If expressions were dropped from the FRBR model the model would be greatly simplified but with a significant loss of functionality. What are the alternatives to expressions? At least for Humphry Clinker the increased use of added entries would appear to be an effective way to identify expression-like changes. Increased use of added entries with the role of the contributor explicitly identified would be effective in differentiating among manifestations with different supplemental material. The inclusion of an added entry for all identifiable contributors would require minimal effort and, at least for Humphry Clinker, would meet the need served by expressions. For Humphry Clinker, replacing the expression in the FRBR model with additional manifest ation attributes simplifies the model without any loss of functionality.

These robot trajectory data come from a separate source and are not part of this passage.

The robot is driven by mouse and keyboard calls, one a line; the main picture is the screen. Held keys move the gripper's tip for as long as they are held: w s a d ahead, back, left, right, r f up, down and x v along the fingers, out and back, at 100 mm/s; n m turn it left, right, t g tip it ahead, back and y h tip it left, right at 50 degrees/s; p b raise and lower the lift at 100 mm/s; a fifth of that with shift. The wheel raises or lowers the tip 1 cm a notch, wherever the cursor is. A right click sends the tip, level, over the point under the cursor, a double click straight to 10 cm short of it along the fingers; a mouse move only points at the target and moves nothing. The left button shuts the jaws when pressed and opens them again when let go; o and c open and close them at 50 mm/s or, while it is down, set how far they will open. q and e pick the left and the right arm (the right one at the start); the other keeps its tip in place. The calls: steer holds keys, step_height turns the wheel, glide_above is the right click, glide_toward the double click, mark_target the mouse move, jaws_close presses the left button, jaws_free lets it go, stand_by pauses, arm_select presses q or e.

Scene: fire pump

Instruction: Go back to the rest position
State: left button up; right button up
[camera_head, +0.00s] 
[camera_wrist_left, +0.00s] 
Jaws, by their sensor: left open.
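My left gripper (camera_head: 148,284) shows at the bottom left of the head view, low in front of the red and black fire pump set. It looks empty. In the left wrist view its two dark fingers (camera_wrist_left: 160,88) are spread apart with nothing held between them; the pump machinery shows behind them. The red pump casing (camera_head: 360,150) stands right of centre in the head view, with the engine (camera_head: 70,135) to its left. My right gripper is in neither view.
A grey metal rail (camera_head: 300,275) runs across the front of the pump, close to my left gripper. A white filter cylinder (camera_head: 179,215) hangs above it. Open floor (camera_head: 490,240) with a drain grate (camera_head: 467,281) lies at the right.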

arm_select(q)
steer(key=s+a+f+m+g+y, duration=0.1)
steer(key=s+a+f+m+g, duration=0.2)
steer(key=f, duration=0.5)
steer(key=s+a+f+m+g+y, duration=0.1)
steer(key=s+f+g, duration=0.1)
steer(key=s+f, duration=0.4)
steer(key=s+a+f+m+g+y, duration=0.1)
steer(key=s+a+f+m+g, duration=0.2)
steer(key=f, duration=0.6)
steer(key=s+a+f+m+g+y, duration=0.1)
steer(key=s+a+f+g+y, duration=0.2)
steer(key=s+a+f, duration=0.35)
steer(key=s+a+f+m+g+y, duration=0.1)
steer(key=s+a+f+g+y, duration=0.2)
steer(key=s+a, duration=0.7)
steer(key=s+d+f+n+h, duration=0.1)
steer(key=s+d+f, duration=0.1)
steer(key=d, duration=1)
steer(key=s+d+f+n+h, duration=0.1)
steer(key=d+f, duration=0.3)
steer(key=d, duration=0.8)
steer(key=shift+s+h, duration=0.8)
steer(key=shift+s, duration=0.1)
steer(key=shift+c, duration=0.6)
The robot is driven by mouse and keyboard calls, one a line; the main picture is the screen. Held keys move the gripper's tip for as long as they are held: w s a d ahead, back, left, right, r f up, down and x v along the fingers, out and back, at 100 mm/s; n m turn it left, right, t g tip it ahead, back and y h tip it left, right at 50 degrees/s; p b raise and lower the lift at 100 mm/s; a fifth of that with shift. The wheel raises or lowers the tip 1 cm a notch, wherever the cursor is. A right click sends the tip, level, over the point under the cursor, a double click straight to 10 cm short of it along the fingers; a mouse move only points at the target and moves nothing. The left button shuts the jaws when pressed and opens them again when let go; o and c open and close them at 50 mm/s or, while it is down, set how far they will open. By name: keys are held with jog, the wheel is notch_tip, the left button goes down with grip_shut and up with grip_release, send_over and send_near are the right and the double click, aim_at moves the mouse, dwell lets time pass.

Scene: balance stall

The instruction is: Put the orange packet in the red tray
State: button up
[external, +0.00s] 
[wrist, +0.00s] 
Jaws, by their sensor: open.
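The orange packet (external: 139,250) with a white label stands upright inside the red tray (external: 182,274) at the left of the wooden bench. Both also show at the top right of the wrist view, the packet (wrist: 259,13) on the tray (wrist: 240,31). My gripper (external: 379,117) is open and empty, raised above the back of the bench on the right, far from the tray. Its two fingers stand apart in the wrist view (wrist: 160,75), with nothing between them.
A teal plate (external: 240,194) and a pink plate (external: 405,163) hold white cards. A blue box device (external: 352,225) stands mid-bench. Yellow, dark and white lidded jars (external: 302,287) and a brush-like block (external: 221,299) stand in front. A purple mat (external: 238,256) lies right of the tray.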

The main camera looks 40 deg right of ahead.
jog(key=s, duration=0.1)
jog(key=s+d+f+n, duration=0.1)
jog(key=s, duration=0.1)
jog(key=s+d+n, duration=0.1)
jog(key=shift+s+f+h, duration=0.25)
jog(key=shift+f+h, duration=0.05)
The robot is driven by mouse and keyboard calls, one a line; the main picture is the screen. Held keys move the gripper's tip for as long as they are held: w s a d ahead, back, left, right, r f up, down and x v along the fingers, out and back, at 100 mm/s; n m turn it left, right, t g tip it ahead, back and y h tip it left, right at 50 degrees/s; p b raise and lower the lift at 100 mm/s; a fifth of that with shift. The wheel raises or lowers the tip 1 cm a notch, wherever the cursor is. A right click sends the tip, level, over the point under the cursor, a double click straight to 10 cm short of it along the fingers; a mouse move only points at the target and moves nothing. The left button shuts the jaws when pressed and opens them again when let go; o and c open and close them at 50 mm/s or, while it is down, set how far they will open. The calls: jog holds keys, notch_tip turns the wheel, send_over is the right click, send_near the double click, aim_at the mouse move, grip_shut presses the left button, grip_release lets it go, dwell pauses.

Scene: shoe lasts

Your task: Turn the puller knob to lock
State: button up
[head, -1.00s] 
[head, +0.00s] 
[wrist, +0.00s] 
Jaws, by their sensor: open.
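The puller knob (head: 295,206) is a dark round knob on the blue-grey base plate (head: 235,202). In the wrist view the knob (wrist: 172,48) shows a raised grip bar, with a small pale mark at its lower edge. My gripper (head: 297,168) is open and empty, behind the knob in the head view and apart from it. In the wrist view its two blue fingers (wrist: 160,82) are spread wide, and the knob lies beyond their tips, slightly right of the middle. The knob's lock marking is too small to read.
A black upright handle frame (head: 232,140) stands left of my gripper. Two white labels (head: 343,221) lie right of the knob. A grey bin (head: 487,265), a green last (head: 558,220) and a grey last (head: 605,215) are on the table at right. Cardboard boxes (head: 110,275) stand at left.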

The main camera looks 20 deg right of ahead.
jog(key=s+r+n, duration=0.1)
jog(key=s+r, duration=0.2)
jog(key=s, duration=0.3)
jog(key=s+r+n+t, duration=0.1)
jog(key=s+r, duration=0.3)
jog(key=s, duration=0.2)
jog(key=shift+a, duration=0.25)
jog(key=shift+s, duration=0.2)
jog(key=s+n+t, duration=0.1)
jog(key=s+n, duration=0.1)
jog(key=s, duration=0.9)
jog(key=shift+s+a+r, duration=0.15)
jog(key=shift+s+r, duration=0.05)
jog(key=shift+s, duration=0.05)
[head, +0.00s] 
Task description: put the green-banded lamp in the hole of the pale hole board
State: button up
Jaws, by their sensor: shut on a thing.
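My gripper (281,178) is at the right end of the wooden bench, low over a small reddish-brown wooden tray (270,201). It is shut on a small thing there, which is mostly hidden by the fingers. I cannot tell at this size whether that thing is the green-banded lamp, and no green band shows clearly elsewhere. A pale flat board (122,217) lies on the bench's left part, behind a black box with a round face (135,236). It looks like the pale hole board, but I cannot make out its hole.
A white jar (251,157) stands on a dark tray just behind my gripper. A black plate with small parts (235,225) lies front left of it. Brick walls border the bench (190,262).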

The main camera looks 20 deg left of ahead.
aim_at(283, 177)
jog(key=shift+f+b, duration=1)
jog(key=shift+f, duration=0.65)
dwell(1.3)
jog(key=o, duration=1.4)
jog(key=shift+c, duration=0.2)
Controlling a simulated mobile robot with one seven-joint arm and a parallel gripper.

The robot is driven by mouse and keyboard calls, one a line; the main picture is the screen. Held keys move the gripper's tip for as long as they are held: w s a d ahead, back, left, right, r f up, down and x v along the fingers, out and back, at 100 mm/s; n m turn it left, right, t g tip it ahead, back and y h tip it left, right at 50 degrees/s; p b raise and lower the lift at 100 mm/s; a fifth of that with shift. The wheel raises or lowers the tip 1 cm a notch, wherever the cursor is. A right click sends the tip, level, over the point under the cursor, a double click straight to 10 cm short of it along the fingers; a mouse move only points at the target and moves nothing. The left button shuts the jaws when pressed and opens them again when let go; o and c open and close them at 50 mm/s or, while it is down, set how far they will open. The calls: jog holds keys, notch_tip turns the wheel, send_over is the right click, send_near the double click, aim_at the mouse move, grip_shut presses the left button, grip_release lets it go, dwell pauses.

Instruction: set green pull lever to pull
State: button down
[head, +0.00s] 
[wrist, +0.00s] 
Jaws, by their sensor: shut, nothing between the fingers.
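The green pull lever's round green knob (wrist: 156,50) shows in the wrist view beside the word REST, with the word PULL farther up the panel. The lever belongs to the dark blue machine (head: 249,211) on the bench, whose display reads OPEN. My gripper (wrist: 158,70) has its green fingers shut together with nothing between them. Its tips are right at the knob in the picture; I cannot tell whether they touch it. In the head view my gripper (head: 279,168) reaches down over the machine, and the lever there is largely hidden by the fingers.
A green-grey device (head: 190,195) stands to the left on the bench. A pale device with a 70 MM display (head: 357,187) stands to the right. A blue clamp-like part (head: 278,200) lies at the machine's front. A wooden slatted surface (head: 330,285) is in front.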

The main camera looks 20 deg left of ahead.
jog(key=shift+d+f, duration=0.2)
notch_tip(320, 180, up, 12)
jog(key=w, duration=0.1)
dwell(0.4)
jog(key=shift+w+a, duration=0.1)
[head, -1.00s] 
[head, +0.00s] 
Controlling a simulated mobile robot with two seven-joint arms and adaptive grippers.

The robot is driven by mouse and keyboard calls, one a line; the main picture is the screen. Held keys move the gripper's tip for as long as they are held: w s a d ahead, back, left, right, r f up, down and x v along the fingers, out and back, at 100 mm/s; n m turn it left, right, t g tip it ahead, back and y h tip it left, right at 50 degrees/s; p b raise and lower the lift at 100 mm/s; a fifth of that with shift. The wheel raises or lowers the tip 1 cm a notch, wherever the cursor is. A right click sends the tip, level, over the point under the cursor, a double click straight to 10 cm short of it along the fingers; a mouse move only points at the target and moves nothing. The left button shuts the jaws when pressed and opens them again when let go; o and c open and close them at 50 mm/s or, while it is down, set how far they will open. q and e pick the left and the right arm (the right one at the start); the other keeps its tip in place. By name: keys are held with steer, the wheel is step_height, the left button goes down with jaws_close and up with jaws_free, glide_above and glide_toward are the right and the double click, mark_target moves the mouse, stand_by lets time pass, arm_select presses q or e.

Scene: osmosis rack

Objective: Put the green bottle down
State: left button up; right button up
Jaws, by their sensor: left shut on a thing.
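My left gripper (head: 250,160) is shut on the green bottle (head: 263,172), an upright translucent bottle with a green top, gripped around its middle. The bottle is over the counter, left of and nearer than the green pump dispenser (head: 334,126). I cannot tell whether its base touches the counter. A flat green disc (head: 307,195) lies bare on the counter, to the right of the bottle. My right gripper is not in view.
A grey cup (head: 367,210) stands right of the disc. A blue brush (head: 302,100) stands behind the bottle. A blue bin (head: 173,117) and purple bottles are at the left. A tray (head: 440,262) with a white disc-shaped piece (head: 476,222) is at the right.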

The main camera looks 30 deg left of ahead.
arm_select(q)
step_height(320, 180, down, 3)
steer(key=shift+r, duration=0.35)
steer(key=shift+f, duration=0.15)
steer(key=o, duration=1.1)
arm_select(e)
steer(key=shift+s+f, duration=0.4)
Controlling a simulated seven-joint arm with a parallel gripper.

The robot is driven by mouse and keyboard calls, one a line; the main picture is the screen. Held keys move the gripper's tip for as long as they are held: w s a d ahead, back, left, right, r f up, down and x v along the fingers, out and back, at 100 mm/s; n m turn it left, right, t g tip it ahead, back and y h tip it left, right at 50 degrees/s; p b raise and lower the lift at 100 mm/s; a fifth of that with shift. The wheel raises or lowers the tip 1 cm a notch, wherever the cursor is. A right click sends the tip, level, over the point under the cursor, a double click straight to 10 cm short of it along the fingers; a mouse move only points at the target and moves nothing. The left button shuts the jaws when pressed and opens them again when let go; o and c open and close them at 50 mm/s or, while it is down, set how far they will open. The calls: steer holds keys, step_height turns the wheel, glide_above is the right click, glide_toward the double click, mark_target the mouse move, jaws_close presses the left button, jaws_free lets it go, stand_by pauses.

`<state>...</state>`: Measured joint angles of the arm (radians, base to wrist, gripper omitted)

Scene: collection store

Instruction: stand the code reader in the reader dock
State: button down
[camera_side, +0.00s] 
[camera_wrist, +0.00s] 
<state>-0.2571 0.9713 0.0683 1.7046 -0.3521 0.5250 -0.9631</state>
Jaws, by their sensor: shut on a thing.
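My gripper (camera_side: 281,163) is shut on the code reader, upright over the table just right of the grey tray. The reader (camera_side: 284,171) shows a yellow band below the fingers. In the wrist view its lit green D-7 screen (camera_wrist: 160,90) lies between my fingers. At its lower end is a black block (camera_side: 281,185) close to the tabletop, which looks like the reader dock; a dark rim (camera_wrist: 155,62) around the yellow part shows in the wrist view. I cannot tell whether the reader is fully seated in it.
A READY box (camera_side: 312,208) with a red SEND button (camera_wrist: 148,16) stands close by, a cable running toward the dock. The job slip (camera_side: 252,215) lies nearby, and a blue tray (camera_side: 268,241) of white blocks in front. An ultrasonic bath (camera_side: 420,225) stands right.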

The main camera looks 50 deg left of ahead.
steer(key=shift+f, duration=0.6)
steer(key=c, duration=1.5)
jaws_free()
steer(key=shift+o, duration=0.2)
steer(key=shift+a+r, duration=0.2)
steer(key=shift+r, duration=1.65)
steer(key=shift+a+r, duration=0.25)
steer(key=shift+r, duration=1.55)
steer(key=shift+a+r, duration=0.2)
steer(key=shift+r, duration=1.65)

The FRBR model provides a powerful means to improve the organization of bibliographic items particularly with large works such as Humphry Clinker. Works are a valuable concept and can be reliably identified from existing bibliographic records. Identifying Expressions, however, is far more difficult. In the example of Humphry Clinker the set of expression created from the existing bibliographic records is very different from the set based on physical examination of the books themselves. Existing bibliographic records do not contain enough information to consistently associate the records with expressions. While conclusions based on a single work are risky, it is unlikely that the problems encountered with Humphry Clinker are unique. Clearly many of the difficulties are the result of the size of the work; smaller works are likely to present far fewer problems. The irony is that the FRBR model provides minimal benefits to the small works that can be reliably FRBRized but fails on the large and complex works where it is most needed.